A qui profite la cagnotte ?

Grâce à toutes ces ressources dégagées, la Côte d’Ivoire renaît de ses cendres économiquement. Les chantiers poussent comme des champignons : comme le 3e pont en construction, dénommé Henri Konan Bédié, qui désengorgera le trafic Cocody-Marcory. La livraison sera impérativement faite à Noël 2014, a déclaré le premier ministre, Kablan Duncan, le 12 janvier 2013. Le vieux projet de construction de barrage de Soubré, enseveli depuis trois décennies environ, sera exhumé grâce au concours de la Chine, qui a donné 239 milliards sur les 331 nécessaires pour sa construction. De passage à Abidjan du 6 au 9 janvier 2013, la directrice du FMI, Christine Lagarde, a loué les prouesses du pays des Eléphants. «Quand on regarde les -5% de 2011 et les 8,5% au moins pour l’année 2012, on constate que les résultats sont au rendez-vous», affirma-t-elle après sa rencontre avec Alassane Ouattara.

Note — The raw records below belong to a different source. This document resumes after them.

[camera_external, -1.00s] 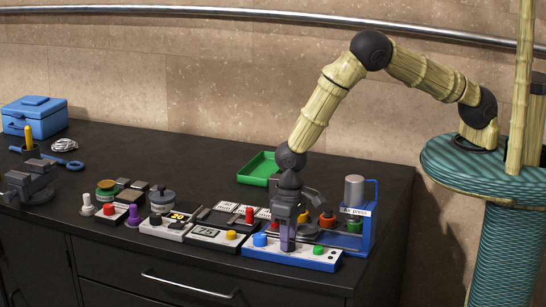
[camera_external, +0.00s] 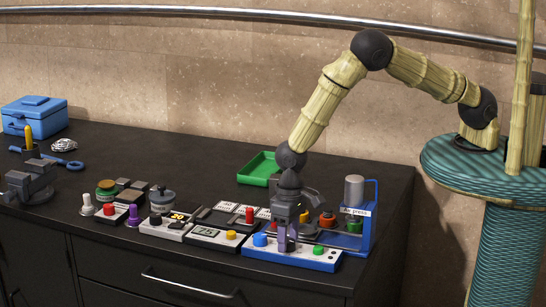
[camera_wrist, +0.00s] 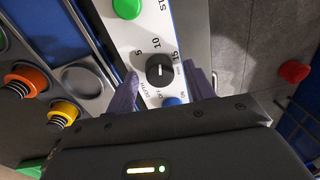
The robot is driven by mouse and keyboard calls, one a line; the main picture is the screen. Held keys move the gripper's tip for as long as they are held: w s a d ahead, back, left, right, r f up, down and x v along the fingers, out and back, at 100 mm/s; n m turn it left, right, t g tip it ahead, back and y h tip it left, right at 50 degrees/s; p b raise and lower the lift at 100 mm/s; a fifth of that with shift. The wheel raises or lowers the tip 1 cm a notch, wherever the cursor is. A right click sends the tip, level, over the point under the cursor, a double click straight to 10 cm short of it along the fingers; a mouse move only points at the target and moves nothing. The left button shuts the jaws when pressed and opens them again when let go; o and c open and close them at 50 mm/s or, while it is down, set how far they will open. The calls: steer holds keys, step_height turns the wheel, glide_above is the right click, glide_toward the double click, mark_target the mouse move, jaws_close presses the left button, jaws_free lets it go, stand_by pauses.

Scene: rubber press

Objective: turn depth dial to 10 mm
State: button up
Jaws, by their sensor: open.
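The depth dial (camera_wrist: 160,71) is a round black knob with a short light mark, on the white panel of the blue-edged press base (camera_wrist: 140,33). Printed marks 5, 10, 15 and OFF surround it; exactly which mark its pointer faces is hard to tell. My gripper (camera_wrist: 164,80) has purple fingers, open, one on each side of the dial. Whether they touch it cannot be told. In the external view my gripper (camera_external: 288,238) points down over the front of the press base (camera_external: 310,257), hiding the dial.
A green button (camera_external: 318,250) and a blue button (camera_external: 260,240) flank my gripper on the base. The press column (camera_external: 354,190) stands behind right. Orange and yellow knobs (camera_wrist: 63,114) show at the left in the wrist view. A green tray (camera_external: 258,170) lies behind.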

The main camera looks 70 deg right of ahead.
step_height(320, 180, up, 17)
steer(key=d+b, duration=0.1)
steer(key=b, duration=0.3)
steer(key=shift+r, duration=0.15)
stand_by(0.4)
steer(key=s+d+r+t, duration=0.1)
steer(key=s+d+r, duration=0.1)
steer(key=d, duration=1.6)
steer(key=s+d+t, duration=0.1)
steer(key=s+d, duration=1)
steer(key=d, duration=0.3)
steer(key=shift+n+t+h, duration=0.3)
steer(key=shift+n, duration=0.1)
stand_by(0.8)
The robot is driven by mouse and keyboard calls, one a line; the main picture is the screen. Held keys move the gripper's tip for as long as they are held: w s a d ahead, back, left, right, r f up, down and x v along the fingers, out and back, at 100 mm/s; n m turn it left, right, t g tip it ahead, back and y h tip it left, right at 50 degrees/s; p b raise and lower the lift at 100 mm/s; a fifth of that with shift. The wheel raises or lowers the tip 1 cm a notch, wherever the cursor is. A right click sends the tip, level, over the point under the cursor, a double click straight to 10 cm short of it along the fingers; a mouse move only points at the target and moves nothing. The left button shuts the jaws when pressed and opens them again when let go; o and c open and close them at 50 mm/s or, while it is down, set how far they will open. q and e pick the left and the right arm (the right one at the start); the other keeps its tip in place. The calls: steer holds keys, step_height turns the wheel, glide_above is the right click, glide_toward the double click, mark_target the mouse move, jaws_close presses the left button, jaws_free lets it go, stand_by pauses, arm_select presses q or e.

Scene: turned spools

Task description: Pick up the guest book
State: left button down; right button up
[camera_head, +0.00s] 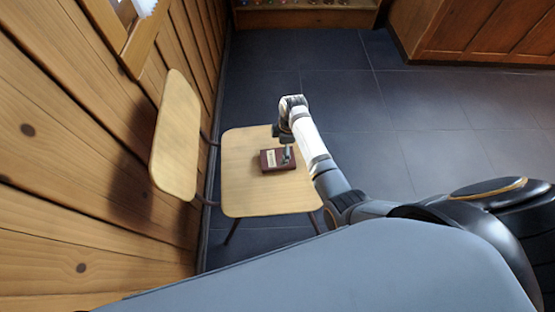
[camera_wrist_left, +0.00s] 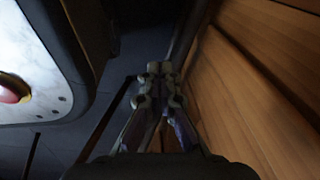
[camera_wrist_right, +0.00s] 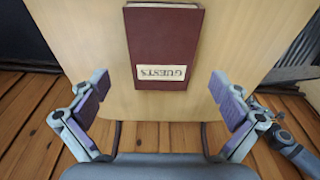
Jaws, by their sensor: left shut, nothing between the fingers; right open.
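The guest book (camera_head: 270,160) is dark red with a pale label and lies flat on the wooden seat of a chair (camera_head: 240,195). In the right wrist view the book (camera_wrist_right: 163,40) shows its label, which reads GUESTS. My right gripper (camera_head: 288,157) is over the book's right part in the head view. In the right wrist view its fingers (camera_wrist_right: 160,103) are spread wide and empty, with the book ahead between their lines. My left gripper (camera_wrist_left: 158,75) is shut and empty, beside a wooden wall, and is not in the head view.
The chair's backrest (camera_head: 176,135) stands left of the seat, near the plank wall (camera_head: 60,150). The dark tiled floor (camera_head: 400,110) is clear to the right. A wooden cabinet (camera_head: 480,35) stands at the back right.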

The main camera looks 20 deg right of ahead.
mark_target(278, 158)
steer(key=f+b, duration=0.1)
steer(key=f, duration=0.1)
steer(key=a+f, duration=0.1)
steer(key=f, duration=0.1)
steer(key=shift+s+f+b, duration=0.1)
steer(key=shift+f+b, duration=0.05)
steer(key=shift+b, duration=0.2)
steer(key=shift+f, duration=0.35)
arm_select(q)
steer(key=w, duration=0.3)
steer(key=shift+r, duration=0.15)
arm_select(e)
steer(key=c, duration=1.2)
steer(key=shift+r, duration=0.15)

Réputé pour être un pays qui a toujours su cultiver et matérialiser les valeurs d’intégration, la Côte d’Ivoire voudrait davantage renforcer étroitement ses liens avec les pays voisins. Le projet de doter le Burkina Faso d’une «Maison du Burkina» à Abidjan remonte à 1994. Mais pour diverses raisons, il n’a pu être réalisé. Ce projet, pourrait reprendre vie d’ici quelques mois, a affirmé l’ambassadeur du Burkina en Côte d’Ivoire, Justin Koutaba. C’est un immeuble de R+ 15 qui abritera l’ambassade burkinabè sur les 4 premiers étages, et les 11 autres seront loués à d’autres services. Le coût estimatif de cet immeuble est de 30 milliards de FCFA ; une partie sera supportée par le Burkina Faso, et une autre par les Turcs et d’autres partenaires.

 

Le bout du tunnel est encore loin

C’est entre doute et espoir que les Ivoiriens entament le vingtième mois de l’avènement d’Alassane Ouattara au pouvoir. Le peuple n’est pas totalement rassuré. Une paix voilée semble planer sur la capitale économique et politique ivoirienne, et les activités semblent en apparence se dérouler normalement, mais il faudra du temps et une accalmie de longue durée pour rassurer totalement les Ivoiriens, qui sont toujours sous l’emprise du «typhon» qui les avait secoués tragiquement pendant la période postélectorale.